Eight-time Olympic gold-medallist Fischer calls it a day

06 Feb, 2008

Eight-time Olympic champion canoeist Birgit Fischer announced on Tuesday that she would not be coming out of retirement for a third time to compete in August's Beijing Olympic Games.
The 45-year-old came out of retirement for the second time to win gold for Germany at the 2004 Athens games in the K-4 500m category, her eighth gold over a record six Olympic Games, but says there will be no fairytale finale this time.
Fischer is part of an exclusive group of five elite Olympians who have won five or more Olympic gold medals and has been both the youngest and oldest-ever Olympic canoeing champion having won medals aged 18 and 42.
"My decision not to go to Beijing is final, there will be no more comebacks," Fischer told German agency SID having come out of retirement in 1991 and 2003 to compete at Olympic Games the following year.

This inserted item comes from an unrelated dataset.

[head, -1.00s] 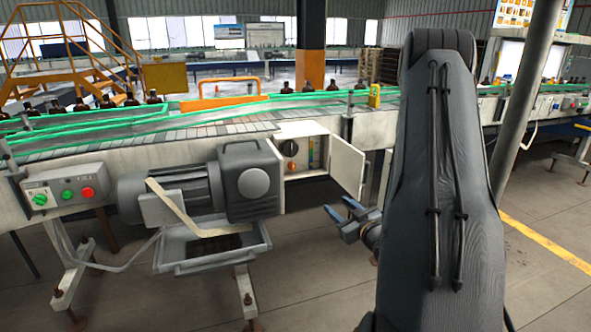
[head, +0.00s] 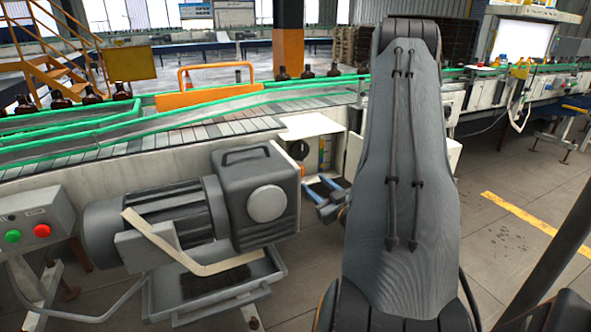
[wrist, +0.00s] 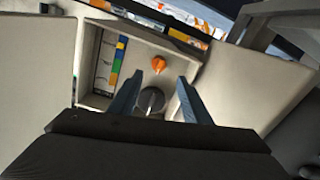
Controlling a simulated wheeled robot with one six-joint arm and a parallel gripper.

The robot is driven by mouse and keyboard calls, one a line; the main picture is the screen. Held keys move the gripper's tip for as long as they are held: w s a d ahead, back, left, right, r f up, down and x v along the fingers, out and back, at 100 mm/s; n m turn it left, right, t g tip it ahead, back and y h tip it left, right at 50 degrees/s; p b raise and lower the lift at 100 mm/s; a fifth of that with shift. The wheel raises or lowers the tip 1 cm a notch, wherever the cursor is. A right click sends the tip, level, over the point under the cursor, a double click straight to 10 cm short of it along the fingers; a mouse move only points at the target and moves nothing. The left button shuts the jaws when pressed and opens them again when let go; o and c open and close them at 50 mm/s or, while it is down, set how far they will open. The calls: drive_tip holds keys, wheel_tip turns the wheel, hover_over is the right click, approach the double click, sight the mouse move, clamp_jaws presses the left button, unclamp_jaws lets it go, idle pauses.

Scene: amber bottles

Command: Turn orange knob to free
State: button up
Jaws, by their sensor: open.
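The orange knob (wrist: 159,63) sits on the back panel of an open white cabinet (head: 312,125) in the conveyor's side. In the wrist view it shows whole, just beyond and between my fingertips, not touched by them. In the head view the orange knob (head: 300,150) shows only partly, at the motor's edge. My gripper (head: 318,186) is open and empty, with blue fingers, in front of the cabinet. In the wrist view my gripper (wrist: 159,79) has its fingers spread either side of a dark round knob (wrist: 151,100), which lies below the orange one.
A grey motor (head: 200,205) stands close left of the cabinet. The cabinet's open door (head: 354,155) is on the right, partly behind my arm. Coloured strips (wrist: 117,58) line the panel's left. A control box (head: 35,222) is far left.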

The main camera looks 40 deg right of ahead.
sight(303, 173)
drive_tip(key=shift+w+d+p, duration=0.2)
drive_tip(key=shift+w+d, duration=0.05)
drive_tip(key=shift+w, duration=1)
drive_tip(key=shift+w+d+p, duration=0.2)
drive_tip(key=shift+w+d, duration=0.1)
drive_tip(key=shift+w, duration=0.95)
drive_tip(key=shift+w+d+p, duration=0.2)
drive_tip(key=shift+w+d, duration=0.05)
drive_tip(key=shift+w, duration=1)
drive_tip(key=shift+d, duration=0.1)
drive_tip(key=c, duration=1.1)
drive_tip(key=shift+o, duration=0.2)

"I have thought about it and given the issue careful consideration." The 27-time World Champion had originally said in August 2007 she would make a third comeback, but decided she had given herself too little time to return to competition. "I had sponsors, who would have sufficiently supported me. But I did not want to take their money without doing their support justice."
Having won her first canoeing gold at the 1980 Moscow Olympics in the K-1 500 metres category, Fischer only missed the 1984 Los Angeles Olympics after East Germany boycotted the event. Having taken K-4 500 metres gold and K-1 500 metres silver at the 1988 Seoul Olympics, Fischer retired in 1989 only to make her first comeback in 1991 to win gold in the K-1 500m and k-4 500m at the 1992 Barcelona Olympics.
This was the first Olympics were she competed for a reunified Germany. Further golds followed at the 1996 and 2000 games, but her biggest success was Sydney 2000 when she scooped golds in the K-2 and K-4 class over 500m.
Her second retirement in 2001 was broken two years later when she came back to win K-4 500m gold at Athens 2004 and also pick up a silver in the K-2 500m. But after two third-place finishes in the 2005 Flatwater Racing World Championships, the German called it a day for what looks to be the last time.